§ **Data provided**:
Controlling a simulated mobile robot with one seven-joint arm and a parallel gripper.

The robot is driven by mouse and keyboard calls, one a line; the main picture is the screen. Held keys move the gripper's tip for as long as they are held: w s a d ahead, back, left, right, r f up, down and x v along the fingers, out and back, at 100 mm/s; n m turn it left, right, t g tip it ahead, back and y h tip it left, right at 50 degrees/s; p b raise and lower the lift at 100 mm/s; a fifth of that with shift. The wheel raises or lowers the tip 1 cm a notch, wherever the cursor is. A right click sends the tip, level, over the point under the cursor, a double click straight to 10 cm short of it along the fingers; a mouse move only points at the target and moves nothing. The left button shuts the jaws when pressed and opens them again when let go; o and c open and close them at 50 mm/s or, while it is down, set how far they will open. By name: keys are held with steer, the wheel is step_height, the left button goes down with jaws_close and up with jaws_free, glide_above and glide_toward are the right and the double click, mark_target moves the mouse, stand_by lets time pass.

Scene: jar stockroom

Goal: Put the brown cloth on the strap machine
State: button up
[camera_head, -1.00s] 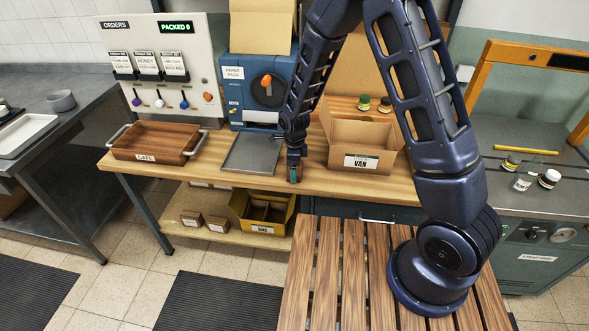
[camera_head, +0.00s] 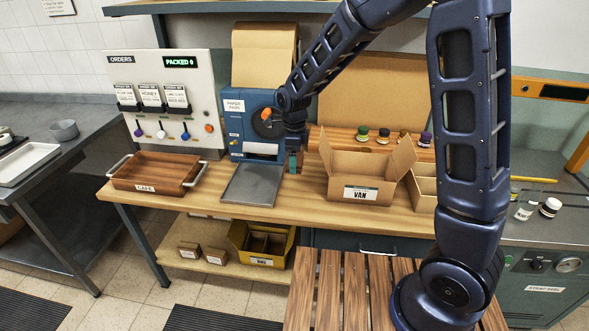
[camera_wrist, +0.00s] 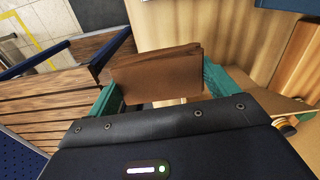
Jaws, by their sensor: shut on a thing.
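My gripper (camera_wrist: 160,88) is shut on the folded brown cloth (camera_wrist: 155,72), which shows between the two teal fingers in the wrist view. In the head view my gripper (camera_head: 293,162) hangs over the back of the wooden bench, in front of the blue paper machine's right side; the cloth is hard to make out there. The green-grey machine with an orange arch (camera_head: 578,150) at the far right looks like the strap machine; its front label is too small to read surely. My gripper is well to the left of it.
An open box marked VAN (camera_head: 358,193) stands right of my gripper, with jars on a wooden rack behind. A grey metal plate (camera_head: 250,184) and a wooden tray (camera_head: 150,172) lie to the left. Jars (camera_head: 550,207) and a yellow stick (camera_head: 535,180) are on the right-hand machine's top.

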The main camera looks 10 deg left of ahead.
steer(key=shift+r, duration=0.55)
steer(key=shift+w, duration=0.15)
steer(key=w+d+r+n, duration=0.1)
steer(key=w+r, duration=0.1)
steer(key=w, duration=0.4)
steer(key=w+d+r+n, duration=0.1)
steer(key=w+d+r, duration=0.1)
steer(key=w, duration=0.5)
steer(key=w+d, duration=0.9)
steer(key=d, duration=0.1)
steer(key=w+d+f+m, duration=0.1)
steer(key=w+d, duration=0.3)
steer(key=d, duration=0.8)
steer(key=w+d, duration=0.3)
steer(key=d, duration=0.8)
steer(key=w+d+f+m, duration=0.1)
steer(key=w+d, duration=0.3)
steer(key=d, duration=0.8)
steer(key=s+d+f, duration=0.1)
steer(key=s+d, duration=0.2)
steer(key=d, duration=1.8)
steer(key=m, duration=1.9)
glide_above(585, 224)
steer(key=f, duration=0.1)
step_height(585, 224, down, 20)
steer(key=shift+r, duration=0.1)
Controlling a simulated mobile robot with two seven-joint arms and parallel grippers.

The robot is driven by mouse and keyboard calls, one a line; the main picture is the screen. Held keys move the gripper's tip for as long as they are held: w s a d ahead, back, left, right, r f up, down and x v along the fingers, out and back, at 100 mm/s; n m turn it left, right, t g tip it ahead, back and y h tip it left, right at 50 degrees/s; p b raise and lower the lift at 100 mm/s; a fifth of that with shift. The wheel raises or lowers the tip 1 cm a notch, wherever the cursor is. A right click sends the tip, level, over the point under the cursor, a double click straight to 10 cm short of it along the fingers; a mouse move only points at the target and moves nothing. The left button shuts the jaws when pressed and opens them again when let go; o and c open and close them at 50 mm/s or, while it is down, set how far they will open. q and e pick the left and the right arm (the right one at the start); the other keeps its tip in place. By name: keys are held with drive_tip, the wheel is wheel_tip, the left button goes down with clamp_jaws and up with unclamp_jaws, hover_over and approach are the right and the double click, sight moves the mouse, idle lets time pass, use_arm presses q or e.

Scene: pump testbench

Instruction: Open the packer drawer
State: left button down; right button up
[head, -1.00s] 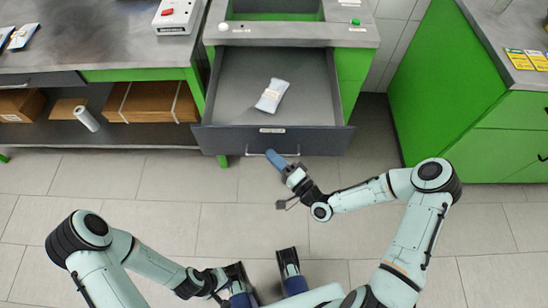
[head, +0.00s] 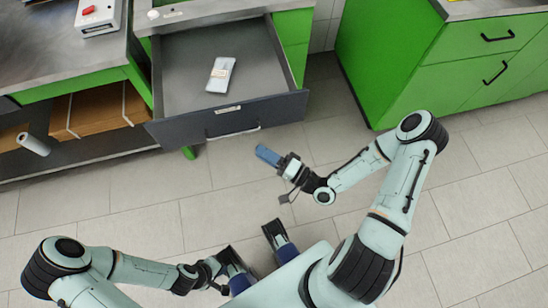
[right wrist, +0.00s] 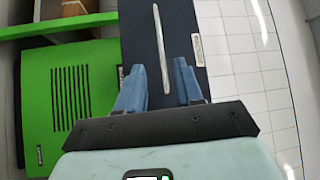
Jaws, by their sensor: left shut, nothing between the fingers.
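The packer drawer (head: 186,90) is pulled out of the green bench in the head view, with its inside showing. Its dark front (head: 190,127) carries a small label and a bar handle (head: 233,133). The handle (right wrist: 162,48) also shows in the right wrist view, beyond the fingertips. My right gripper (head: 266,153) is in front of the handle, apart from it. Its two blue fingers (right wrist: 159,82) are spread in the right wrist view, with nothing between them. My left gripper (head: 222,272) is low in the head view, away from the drawer, its fingers hard to make out.
A pale packet (head: 220,74) lies in the drawer. A grey bench (head: 60,45) with a red-and-white device (head: 98,17) and shelved cardboard boxes (head: 97,110) stands at left. A green cabinet (head: 400,65) stands at right. The tiled floor between is clear.

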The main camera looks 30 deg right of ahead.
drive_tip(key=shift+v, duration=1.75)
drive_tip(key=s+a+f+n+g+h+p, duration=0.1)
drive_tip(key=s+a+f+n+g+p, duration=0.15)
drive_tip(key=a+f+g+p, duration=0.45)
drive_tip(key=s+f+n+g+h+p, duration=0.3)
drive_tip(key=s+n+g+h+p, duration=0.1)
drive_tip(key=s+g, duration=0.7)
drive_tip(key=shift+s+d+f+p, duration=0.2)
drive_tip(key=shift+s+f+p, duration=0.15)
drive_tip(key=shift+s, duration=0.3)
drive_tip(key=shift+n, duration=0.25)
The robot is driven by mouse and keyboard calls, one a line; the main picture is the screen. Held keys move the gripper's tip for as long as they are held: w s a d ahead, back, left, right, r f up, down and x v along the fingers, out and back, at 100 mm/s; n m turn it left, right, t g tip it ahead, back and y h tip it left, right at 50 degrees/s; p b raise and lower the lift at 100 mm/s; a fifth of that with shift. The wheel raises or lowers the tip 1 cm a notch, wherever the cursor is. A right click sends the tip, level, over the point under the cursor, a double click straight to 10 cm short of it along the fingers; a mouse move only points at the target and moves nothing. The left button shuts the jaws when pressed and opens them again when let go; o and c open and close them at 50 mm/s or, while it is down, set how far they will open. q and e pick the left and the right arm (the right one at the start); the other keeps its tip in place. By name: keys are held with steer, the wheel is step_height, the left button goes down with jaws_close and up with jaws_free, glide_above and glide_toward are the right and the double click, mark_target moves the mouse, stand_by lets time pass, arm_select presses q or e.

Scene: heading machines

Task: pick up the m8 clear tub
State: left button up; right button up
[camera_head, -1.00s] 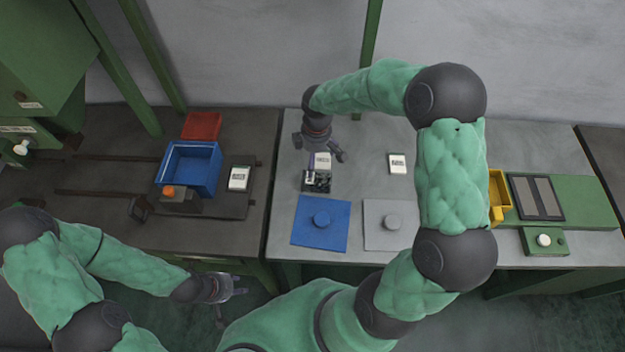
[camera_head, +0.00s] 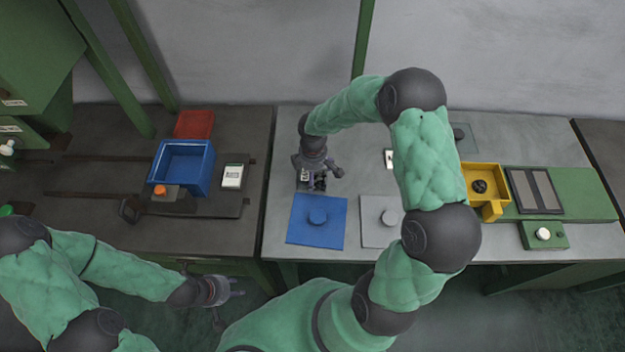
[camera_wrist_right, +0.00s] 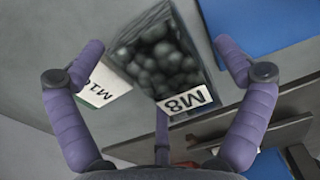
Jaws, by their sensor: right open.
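The M8 clear tub (camera_wrist_right: 155,58) holds several dark parts and has a white M8 label. In the right wrist view it lies between the spread fingers of my right gripper (camera_wrist_right: 160,50), with no clear contact visible. In the head view my right gripper (camera_head: 320,172) is over the tub (camera_head: 303,184) and hides most of it. My right gripper is open. My left gripper (camera_head: 228,292) is empty in front of the tables, its fingers apart.
A white label starting M1 (camera_wrist_right: 104,84) is beside the M8 tub, partly behind a finger. A blue mat (camera_head: 335,232) and a grey mat (camera_head: 370,235) lie in front. A yellow bin (camera_head: 484,172) stands right; a blue bin (camera_head: 205,165) stands on the left table.

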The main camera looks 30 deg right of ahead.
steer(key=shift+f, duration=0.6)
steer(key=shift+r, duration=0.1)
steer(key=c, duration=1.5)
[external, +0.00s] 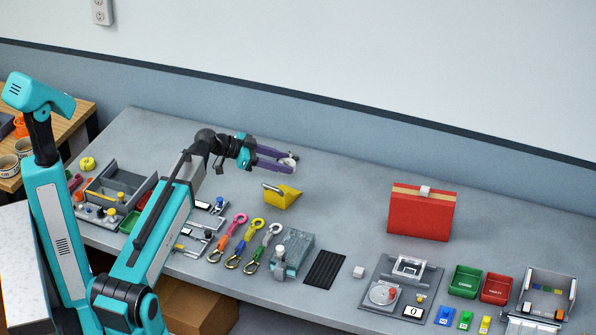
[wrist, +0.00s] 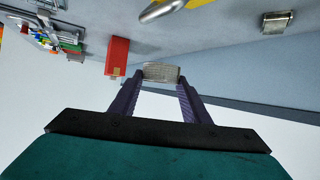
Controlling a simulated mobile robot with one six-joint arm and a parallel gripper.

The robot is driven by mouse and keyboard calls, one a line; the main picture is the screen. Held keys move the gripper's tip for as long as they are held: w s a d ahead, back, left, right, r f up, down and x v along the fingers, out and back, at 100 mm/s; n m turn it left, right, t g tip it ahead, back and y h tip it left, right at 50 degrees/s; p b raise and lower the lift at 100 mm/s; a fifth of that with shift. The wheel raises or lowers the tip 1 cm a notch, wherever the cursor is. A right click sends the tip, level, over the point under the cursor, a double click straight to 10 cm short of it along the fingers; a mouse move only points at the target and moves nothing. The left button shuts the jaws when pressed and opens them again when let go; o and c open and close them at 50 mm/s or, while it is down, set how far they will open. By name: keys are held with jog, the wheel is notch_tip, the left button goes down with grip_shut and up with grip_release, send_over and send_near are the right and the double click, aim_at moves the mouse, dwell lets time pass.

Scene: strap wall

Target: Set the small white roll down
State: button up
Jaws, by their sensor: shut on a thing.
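My gripper (external: 288,160), with two purple fingers, is shut on the small white roll (external: 287,165). It is held in the air above the back part of the grey table, up and behind the yellow wedge-shaped block (external: 283,197). In the wrist view the roll (wrist: 161,71) shows as a pale ribbed piece between the fingertips of my gripper (wrist: 161,82). The roll is clear of the table surface (external: 340,205) in the external view.
A red case (external: 421,212) stands upright right of centre. Table between the yellow block and the red case is clear. A wall rises behind.

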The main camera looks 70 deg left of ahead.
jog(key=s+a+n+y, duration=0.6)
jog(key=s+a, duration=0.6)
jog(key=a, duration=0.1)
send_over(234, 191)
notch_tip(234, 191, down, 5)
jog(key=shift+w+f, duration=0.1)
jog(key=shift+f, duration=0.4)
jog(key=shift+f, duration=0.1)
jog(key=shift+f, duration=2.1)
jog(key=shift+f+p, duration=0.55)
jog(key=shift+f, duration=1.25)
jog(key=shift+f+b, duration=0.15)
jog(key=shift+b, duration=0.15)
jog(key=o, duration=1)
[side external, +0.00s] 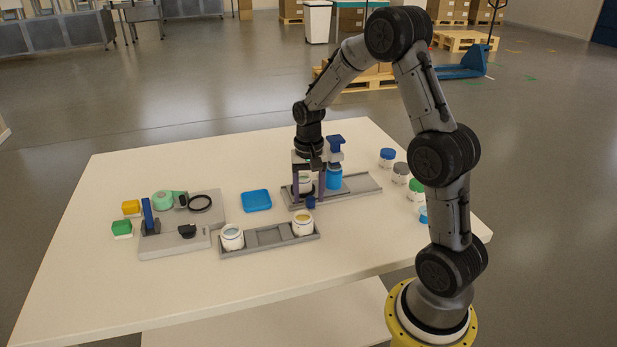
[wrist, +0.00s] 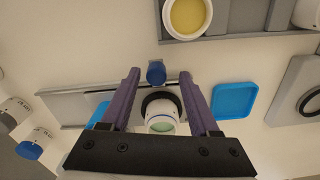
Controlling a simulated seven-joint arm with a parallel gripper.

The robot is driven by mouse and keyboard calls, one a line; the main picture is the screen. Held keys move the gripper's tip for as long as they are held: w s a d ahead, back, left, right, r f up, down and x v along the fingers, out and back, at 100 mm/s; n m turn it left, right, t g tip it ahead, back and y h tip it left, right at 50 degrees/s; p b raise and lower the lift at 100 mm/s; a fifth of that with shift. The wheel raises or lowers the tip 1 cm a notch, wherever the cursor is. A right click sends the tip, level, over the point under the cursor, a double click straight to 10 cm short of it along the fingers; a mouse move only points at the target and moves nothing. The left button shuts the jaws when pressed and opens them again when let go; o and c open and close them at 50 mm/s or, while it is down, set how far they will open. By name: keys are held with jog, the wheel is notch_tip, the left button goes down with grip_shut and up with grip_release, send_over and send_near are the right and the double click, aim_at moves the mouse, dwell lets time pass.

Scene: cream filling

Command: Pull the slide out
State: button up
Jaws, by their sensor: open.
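The slide's blue knob (side external: 310,202) stands at the front edge of the long grey station base (side external: 362,187). It also shows in the wrist view (wrist: 156,72). Behind the knob, a white jar (wrist: 161,118) with pale green contents sits against a dark ring. My gripper (side external: 308,197) is open and points down, its purple fingers on either side of the knob and jar. In the wrist view, the fingertips (wrist: 159,76) flank the knob with a gap on each side. I cannot tell how far the slide is in; the fingers and palm partly hide it.
A blue pump bottle (side external: 334,176) stands close beside my gripper. In front, a grey tray (side external: 267,237) holds two open white jars. A blue dish (side external: 256,201) and a grey tool board (side external: 175,244) lie left. Several lidded jars stand right. Bare table separates base and tray.

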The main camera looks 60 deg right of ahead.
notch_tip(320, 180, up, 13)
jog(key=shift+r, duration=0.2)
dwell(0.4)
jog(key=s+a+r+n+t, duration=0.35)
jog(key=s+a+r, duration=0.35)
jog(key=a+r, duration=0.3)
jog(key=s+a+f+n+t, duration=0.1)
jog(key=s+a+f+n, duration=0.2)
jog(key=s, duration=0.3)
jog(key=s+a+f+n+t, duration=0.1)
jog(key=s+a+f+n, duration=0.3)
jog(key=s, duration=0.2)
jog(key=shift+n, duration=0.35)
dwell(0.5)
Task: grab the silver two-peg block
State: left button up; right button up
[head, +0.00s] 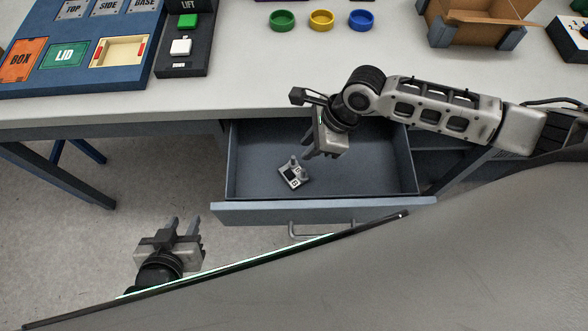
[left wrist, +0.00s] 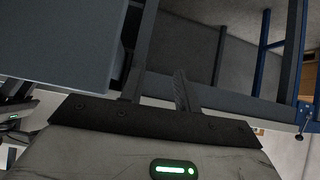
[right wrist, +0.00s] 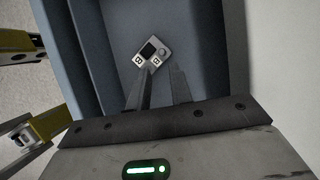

§ **Stated goal**: Read the data above. Pull out each line in which the string "simulated" appears.

§ **Task response**:
Controlling a simulated mobile robot with one seven-joint arm and a parallel gripper.
Controlling a simulated mobile robot with two seven-joint arms and parallel grippers.
Controlling a simulated mobile robot with one six-joint arm and a parallel gripper.
Controlling a simulated seven-joint arm with a parallel gripper.

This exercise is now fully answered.